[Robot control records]
----------------

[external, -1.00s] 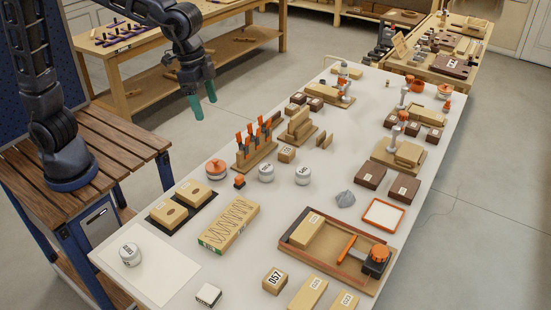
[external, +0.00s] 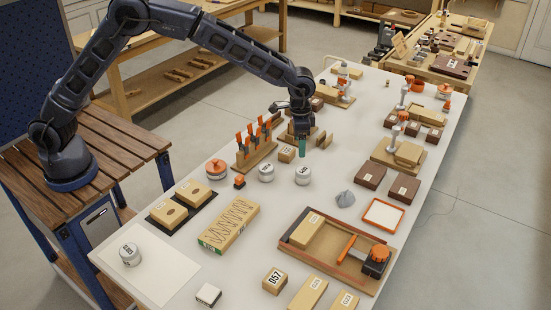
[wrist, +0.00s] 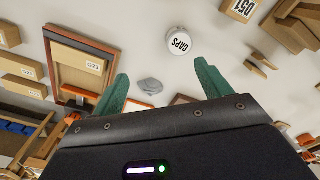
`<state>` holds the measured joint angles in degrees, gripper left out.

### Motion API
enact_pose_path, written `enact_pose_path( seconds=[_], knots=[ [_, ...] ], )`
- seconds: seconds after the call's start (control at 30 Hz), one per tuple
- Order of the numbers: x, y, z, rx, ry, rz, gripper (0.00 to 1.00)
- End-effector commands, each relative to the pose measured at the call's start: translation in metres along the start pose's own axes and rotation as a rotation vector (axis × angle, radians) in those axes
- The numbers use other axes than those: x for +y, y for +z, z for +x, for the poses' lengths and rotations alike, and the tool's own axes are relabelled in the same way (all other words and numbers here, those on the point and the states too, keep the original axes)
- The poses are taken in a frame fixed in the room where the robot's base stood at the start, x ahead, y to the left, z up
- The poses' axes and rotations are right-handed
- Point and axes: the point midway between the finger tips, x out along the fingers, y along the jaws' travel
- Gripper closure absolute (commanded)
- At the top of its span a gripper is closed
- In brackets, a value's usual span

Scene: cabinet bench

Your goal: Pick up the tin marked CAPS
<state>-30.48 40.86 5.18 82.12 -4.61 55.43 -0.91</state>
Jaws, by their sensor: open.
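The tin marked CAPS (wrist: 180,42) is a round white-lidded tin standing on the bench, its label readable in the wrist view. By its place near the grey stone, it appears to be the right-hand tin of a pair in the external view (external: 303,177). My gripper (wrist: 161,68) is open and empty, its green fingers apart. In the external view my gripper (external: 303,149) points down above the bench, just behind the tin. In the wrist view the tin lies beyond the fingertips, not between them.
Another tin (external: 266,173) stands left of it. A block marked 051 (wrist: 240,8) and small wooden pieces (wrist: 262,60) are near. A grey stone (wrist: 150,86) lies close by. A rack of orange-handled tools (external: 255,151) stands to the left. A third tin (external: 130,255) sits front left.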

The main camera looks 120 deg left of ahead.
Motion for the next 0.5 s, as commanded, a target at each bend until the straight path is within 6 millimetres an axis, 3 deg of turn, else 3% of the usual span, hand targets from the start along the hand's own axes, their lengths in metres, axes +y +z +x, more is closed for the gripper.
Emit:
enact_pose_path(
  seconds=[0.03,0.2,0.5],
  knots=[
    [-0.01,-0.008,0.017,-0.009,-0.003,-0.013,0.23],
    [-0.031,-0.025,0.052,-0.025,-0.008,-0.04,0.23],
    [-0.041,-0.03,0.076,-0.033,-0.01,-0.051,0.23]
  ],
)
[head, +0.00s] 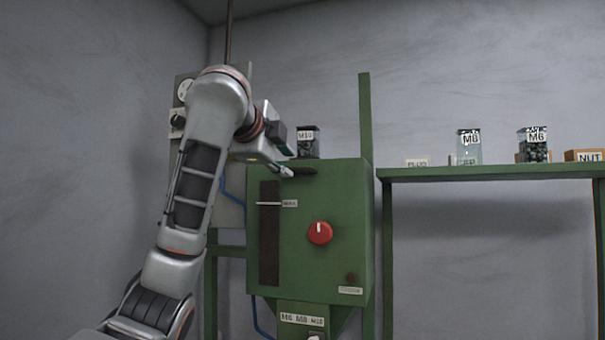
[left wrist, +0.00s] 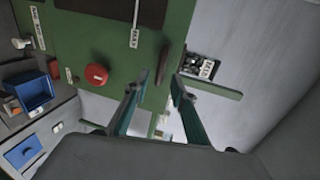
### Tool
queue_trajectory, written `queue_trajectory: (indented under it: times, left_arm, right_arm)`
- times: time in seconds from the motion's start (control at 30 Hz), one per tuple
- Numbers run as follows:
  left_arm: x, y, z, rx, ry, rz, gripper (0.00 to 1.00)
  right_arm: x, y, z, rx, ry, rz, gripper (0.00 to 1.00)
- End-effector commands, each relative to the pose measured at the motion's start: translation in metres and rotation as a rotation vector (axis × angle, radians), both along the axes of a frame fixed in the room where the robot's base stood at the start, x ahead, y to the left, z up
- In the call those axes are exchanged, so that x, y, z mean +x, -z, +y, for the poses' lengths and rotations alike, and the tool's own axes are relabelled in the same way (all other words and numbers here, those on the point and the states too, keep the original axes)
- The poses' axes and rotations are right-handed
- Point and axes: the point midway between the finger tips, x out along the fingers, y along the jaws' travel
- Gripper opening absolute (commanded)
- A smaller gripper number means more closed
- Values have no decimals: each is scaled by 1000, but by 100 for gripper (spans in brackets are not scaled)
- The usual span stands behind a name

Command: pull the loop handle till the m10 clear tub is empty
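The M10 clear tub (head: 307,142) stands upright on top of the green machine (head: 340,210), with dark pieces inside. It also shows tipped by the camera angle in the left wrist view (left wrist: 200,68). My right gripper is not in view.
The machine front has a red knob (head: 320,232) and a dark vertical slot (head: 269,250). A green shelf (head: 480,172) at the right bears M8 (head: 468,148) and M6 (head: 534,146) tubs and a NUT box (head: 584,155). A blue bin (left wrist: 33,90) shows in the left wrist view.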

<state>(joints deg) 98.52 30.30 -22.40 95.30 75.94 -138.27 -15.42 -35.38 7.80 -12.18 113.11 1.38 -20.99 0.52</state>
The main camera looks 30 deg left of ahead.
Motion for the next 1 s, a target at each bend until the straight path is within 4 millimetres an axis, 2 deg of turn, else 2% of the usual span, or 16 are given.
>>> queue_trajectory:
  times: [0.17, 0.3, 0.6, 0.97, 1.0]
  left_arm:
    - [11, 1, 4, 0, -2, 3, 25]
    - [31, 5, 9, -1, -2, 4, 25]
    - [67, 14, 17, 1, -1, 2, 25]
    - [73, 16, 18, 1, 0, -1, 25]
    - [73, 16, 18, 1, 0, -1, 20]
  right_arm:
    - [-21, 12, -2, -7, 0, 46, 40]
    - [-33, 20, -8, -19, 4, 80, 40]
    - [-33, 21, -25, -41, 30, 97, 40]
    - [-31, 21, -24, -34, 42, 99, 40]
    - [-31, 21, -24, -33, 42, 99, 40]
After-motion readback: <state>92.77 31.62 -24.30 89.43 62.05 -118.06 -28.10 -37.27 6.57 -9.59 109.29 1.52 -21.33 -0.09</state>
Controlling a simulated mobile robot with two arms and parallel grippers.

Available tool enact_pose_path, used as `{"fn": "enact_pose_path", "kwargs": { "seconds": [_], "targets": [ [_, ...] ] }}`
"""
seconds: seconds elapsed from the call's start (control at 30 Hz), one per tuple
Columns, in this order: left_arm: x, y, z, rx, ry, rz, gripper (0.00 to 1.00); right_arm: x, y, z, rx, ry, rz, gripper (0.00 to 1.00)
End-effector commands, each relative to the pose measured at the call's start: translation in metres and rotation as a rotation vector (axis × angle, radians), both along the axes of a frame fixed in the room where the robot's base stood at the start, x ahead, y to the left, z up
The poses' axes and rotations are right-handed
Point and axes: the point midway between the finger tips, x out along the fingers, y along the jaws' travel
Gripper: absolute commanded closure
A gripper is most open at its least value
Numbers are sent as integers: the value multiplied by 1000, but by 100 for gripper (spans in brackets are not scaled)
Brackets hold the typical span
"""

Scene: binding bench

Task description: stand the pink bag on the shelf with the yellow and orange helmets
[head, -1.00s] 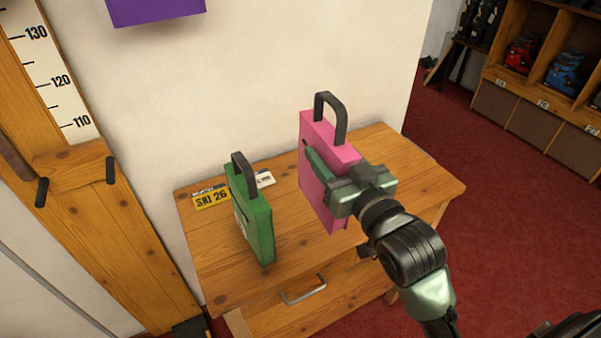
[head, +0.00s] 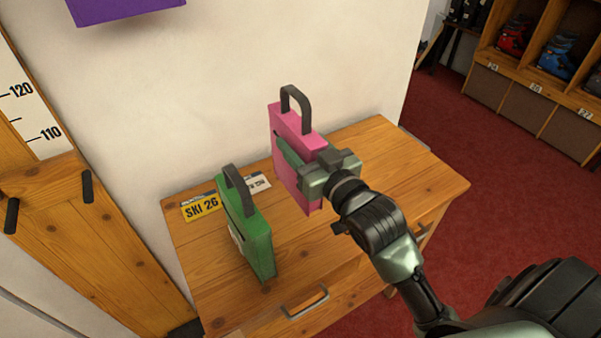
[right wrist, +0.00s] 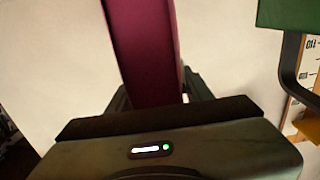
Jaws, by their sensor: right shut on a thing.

----------------

Short exercise
Only lines with the word "scaled" should be collected from the material.

Full solution
- Values have no decimals: each is scaled by 1000, but by 100 for gripper (spans in brackets are not scaled)
Numbers are sent as integers: the value multiplied by 1000, but by 100 for gripper (spans in brackets are not scaled)

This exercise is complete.